## begin Data section

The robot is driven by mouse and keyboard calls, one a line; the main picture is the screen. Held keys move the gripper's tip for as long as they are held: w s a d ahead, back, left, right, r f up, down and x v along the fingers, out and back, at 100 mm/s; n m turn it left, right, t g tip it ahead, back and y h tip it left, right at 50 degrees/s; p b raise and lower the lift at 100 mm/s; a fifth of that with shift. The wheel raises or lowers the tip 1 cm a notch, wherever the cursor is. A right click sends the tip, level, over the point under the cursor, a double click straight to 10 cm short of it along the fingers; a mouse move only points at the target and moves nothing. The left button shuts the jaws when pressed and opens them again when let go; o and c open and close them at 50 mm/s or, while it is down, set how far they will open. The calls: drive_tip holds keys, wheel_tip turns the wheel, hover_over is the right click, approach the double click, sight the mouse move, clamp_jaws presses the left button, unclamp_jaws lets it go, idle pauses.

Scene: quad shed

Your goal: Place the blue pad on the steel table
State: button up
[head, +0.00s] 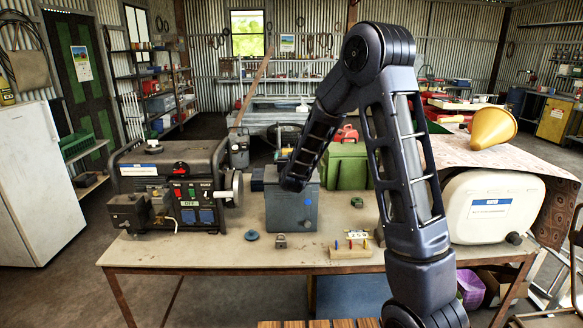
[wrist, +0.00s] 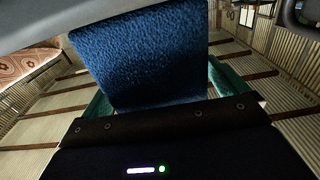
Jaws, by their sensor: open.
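A dark blue, textured pad (wrist: 142,50) fills the middle of the wrist view, just beyond the dark body of my gripper (wrist: 160,92). Green finger parts show on both sides of it. The jaws are open; contact with the pad cannot be told. In the head view my arm bends down over the front table and its end is hidden at a grey-blue box (head: 291,210); the pad is not clear there. The front table (head: 195,252) has a pale top and brown metal-looking legs. A grey metal surface (head: 270,113) stands behind it.
A generator (head: 185,185) stands at the table's left. A green case (head: 347,167), a small block with coloured pegs (head: 350,251) and a white canister (head: 488,207) are to the right. A blue disc (head: 252,236) lies near the front. Bare tabletop shows at front left.

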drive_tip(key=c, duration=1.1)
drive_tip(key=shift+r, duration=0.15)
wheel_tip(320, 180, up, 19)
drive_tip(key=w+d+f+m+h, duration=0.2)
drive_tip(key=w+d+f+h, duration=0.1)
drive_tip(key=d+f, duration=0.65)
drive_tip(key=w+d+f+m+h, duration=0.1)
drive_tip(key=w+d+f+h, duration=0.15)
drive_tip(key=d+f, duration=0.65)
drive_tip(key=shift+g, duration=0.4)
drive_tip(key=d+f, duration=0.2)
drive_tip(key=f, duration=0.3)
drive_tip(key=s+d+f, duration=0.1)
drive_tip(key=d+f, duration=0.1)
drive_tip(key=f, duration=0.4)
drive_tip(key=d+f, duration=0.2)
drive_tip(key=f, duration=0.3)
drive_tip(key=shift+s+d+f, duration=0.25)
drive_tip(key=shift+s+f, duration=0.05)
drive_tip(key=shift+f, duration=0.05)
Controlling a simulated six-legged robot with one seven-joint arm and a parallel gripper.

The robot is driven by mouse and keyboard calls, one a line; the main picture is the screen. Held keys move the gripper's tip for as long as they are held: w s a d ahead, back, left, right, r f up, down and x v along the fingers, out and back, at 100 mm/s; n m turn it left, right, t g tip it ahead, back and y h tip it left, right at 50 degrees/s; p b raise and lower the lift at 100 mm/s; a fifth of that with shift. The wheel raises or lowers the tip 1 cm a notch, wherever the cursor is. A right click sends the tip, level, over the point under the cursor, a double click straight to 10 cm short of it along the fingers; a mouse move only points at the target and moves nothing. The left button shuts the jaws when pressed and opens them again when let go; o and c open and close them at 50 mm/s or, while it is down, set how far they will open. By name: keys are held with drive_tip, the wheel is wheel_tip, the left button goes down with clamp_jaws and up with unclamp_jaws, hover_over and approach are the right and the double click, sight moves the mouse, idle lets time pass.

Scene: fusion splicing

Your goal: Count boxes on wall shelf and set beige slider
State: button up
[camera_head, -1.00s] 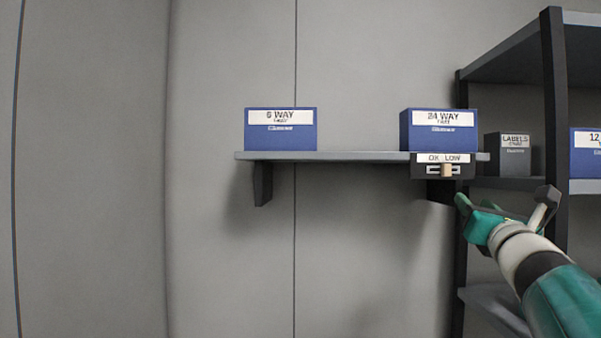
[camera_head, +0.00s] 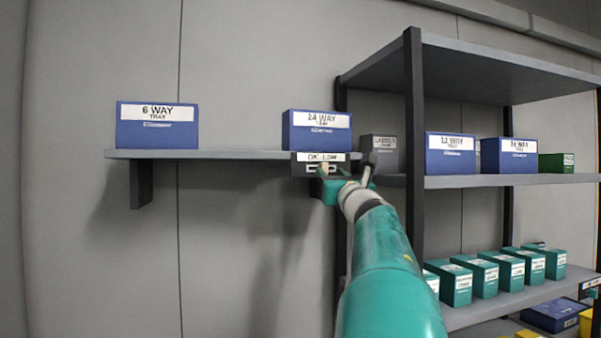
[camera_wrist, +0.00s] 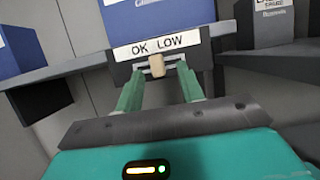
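The wall shelf (camera_head: 230,154) carries two blue boxes: a 6 WAY tray box (camera_head: 157,125) at left and a 24 WAY tray box (camera_head: 316,131) at right. Under its right end is a dark panel labelled OK and LOW (camera_wrist: 158,47). The beige slider (camera_wrist: 157,66) sits about mid-slot, between the OK and LOW sides; it shows small in the head view (camera_head: 324,169). My gripper (camera_wrist: 158,87) is open and empty, its green fingers apart below the slider, one toward each side. In the head view my gripper (camera_head: 347,178) partly covers the panel's right side.
A dark rack (camera_head: 414,140) stands right of the wall shelf, with a grey LABELS box (camera_head: 379,152) and other blue boxes (camera_head: 450,155). Several teal boxes (camera_head: 484,276) fill its lower shelf. The wall below the wall shelf is clear at left.

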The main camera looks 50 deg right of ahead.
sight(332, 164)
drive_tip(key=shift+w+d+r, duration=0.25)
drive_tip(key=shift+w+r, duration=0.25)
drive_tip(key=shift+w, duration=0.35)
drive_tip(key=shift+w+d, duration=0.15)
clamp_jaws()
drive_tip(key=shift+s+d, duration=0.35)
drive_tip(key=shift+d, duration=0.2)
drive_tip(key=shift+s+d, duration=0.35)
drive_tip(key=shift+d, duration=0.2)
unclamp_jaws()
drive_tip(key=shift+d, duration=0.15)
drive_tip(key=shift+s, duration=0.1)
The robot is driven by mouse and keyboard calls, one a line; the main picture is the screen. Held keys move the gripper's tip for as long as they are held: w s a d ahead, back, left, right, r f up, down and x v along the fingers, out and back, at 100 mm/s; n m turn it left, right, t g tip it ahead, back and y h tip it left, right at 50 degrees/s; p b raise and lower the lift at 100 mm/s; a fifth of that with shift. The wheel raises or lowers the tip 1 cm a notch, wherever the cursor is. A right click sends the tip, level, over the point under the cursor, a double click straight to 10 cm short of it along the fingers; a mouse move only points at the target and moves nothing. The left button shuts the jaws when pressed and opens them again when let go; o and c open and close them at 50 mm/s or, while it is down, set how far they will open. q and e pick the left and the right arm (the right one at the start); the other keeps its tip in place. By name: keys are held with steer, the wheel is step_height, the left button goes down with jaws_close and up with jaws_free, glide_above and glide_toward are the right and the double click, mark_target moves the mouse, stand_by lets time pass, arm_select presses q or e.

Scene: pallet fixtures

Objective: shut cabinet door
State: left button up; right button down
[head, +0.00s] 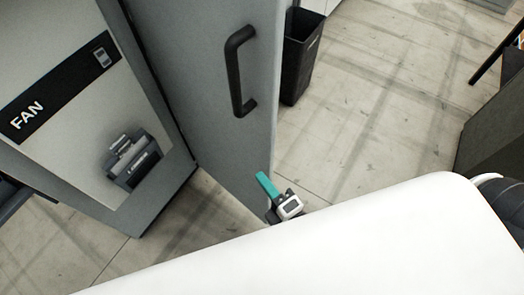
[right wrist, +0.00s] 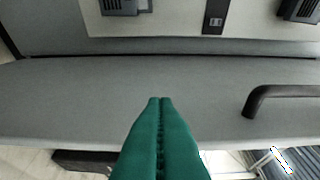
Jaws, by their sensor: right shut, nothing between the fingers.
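The grey cabinet door (head: 215,85) stands open beside the cabinet, showing its face with a black bar handle (head: 235,70). The cabinet interior (head: 75,165) is exposed at left, with a panel marked FAN. My right gripper (head: 264,180) has teal fingers pressed together, empty, at the lower free edge of the door, below the handle. In the right wrist view the shut fingertips (right wrist: 160,100) point across the grey door (right wrist: 90,95), with the handle (right wrist: 285,91) to their right. I cannot tell whether they touch the door. My left gripper is not in view.
A black bin (head: 300,55) stands on the floor behind the door. A dark grey box-like unit (head: 492,125) stands at the right edge. The tiled floor (head: 375,110) between them is clear. My white body covers the bottom of the head view.

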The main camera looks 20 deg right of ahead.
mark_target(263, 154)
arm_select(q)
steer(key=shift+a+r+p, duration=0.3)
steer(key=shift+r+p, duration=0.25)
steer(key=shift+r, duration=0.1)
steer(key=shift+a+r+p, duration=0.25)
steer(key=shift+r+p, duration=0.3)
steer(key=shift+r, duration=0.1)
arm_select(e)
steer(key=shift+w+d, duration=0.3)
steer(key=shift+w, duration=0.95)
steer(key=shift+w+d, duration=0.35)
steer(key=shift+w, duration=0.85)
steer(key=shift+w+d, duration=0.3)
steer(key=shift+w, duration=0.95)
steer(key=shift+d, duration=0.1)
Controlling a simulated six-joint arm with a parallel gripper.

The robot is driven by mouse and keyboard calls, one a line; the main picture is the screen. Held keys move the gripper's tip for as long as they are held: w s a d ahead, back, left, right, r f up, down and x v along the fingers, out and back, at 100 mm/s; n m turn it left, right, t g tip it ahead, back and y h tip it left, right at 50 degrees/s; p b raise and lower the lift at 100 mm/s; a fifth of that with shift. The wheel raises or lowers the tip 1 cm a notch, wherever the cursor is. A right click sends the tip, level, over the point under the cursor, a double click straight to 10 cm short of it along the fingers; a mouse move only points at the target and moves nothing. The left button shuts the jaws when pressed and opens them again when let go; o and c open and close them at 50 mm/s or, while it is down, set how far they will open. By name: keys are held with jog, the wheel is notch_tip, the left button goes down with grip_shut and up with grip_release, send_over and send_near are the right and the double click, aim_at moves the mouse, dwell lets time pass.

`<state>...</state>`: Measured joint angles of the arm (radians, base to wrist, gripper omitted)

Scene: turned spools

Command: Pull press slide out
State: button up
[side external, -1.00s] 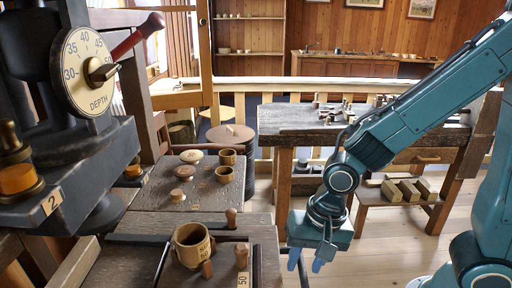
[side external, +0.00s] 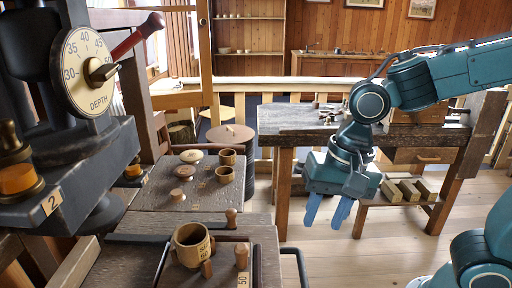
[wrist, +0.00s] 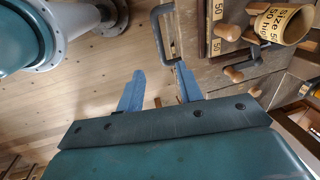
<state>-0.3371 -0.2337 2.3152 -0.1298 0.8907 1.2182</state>
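The press slide is a dark, low drawer-like part at the front of the bench. Its dark loop handle (side external: 303,262) sticks out to the right of the bench edge in the side view. The handle also shows in the wrist view (wrist: 157,30), beyond and between my fingertips. My gripper (side external: 327,216) is open and empty, raised above and to the right of the handle. In the wrist view, my two blue fingers (wrist: 160,75) are apart, with bare floor and the bench edge behind them. The handle is not between the fingers' gripping faces.
A wooden cup (side external: 192,244) marked 50 stands on the slide area, with wooden pegs (side external: 242,256) beside it. The press with its depth dial (side external: 85,72) rises at left. A workbench (side external: 300,118) stands behind. The floor right of the handle is clear.

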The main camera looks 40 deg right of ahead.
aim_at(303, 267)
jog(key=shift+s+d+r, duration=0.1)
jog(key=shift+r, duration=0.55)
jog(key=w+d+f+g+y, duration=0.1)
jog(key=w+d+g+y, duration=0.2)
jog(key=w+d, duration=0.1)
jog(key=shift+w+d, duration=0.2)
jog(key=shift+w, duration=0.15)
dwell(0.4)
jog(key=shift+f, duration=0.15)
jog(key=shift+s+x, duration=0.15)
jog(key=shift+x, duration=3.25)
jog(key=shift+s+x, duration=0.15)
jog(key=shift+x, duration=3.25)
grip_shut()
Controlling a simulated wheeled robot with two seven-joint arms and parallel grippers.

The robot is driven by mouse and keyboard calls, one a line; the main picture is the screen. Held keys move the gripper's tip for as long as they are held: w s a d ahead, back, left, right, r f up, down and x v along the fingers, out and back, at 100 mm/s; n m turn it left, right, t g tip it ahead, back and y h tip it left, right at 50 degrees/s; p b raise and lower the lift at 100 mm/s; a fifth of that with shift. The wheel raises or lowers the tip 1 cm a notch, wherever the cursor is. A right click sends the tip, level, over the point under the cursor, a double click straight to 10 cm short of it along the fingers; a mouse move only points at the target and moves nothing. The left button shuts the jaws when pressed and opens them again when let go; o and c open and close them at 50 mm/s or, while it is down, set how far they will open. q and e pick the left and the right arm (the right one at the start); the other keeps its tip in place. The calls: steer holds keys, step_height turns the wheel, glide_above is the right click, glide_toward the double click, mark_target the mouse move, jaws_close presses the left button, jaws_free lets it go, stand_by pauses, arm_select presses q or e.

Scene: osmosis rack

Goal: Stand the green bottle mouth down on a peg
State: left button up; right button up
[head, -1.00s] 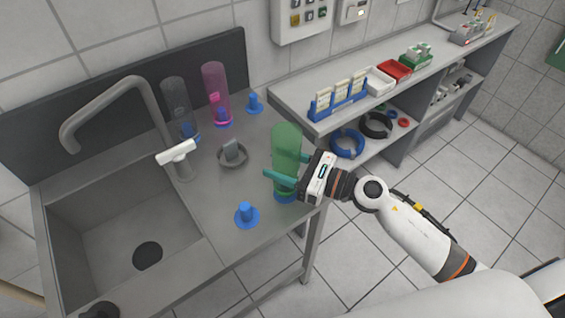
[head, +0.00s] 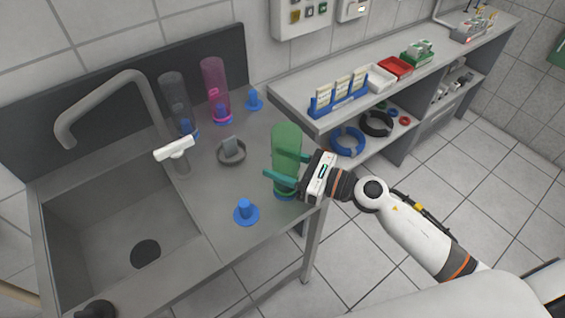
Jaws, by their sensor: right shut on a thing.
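The green bottle (head: 286,143) is upright with its rounded closed end up and its mouth end down, at the right edge of the steel counter. A blue peg base (head: 284,197) shows right under its mouth end. The bottle looks to be over or around that peg, but I cannot tell how far down it sits. My right gripper (head: 286,178) is shut on the lower part of the bottle, reaching in from the right. My left gripper is not in view.
A free blue peg (head: 246,211) stands left of the bottle, another (head: 254,99) at the back. A pink bottle (head: 215,88) and a grey clear bottle (head: 175,100) stand on pegs. A grey ring-shaped piece (head: 231,152), tap (head: 108,88) and sink (head: 110,220) are left.

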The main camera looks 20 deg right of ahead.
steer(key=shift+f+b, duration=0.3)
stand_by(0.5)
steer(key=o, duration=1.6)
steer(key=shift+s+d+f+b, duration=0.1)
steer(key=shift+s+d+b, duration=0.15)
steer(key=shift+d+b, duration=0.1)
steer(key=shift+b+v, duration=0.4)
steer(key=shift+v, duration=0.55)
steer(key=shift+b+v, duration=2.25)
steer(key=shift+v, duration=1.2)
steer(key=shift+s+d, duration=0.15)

## end Data section

### Problem
Give the number of lines in the data that contain "seven", with no other words.

### Result
2